Here is a biographical sketch of Professor Ngai taken from her Columbia University website

“Mae M. Ngai, Professor of History and Lung Family Professor of Asian American Studies, is a U.S. legal and political historian interested in questions of immigration, citizenship, and nationalism. She is author of the award winning Impossible Subjects: Illegal Aliens and the Making of Modern America (2004) and The Lucky Ones: One Family and the Extraordinary Invention of Chinese America (2010).  Ngai has written on immigration history and policy for the Washington Post, New York Times, Los Angeles Times, the Nation, and the Boston Review. Before becoming a historian she was a labor-union organizer and educator in New York City, working for District 65-UAW and the Consortium for Worker Education.  She is now working on Yellow and Gold: The Chinese Mining Diaspora, 1848-1908, a study of Chinese gold miners and racial politics in the nineteenth-century California, the Australian colony of Victoria, and the South African Transvaal.”

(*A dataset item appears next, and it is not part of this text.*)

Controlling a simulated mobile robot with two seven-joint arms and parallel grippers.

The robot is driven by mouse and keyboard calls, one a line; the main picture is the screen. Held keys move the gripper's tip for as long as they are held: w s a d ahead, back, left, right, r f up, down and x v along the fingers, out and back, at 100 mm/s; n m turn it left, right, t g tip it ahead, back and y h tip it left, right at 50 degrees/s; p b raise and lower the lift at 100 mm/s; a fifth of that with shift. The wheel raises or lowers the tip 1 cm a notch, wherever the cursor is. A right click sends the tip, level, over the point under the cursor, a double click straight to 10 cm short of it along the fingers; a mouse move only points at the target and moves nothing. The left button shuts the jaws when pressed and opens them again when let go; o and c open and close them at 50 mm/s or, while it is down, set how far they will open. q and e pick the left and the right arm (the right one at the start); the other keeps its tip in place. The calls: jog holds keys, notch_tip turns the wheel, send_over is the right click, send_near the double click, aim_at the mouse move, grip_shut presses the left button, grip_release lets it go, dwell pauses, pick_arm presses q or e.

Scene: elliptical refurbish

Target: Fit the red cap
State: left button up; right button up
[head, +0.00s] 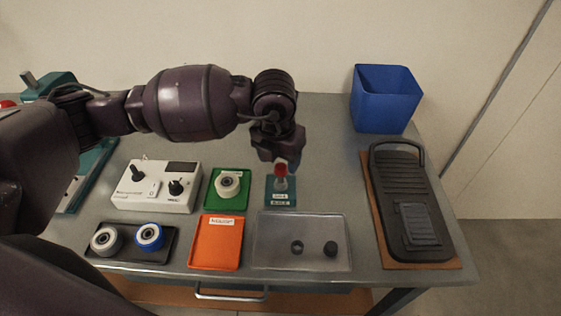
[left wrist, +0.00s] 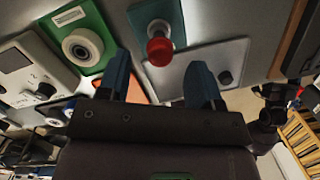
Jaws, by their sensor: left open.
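The red cap (head: 281,169) sits at the top of a short upright post on a small teal plate (head: 285,202) with labels. In the left wrist view the red cap (left wrist: 159,51) is seen from above, just beyond my fingertips and roughly midway between them. My left gripper (head: 281,156) is open and points down over the cap; in the left wrist view its two fingers (left wrist: 158,75) stand apart with nothing between them. Its fingertips are partly hidden in the head view. A white control box (head: 152,203) with two black sticks stands to the left. My right gripper is not in view.
A green tray (head: 212,203) holds a white wheel. An orange tray (head: 214,258) is empty. A grey tray (head: 300,258) holds two dark round pieces. A black tray (head: 160,256) holds two wheels. A blue bin (head: 385,100) and a black pedal board (head: 408,180) stand right.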

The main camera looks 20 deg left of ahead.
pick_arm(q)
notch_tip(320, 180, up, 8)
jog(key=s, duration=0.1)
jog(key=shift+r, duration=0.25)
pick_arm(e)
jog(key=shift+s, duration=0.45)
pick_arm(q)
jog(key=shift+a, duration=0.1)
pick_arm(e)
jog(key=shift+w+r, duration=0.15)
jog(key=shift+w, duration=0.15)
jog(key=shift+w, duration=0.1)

For those interested in further reading, I like to recommend Professor Ngai’s Impossible Subjects: Illegal Aliens and the Making of Modern America (Princeton University Press, 2oo4; new paperback edition, 2014). Also, a review of the book appears in the fine review essay of four books on the history of immigration policy by Tamar Jacoby which I have already posted on OPITW (see,  “The Myth of the Falling Sky: Review of Four Books on Immigration Policy”)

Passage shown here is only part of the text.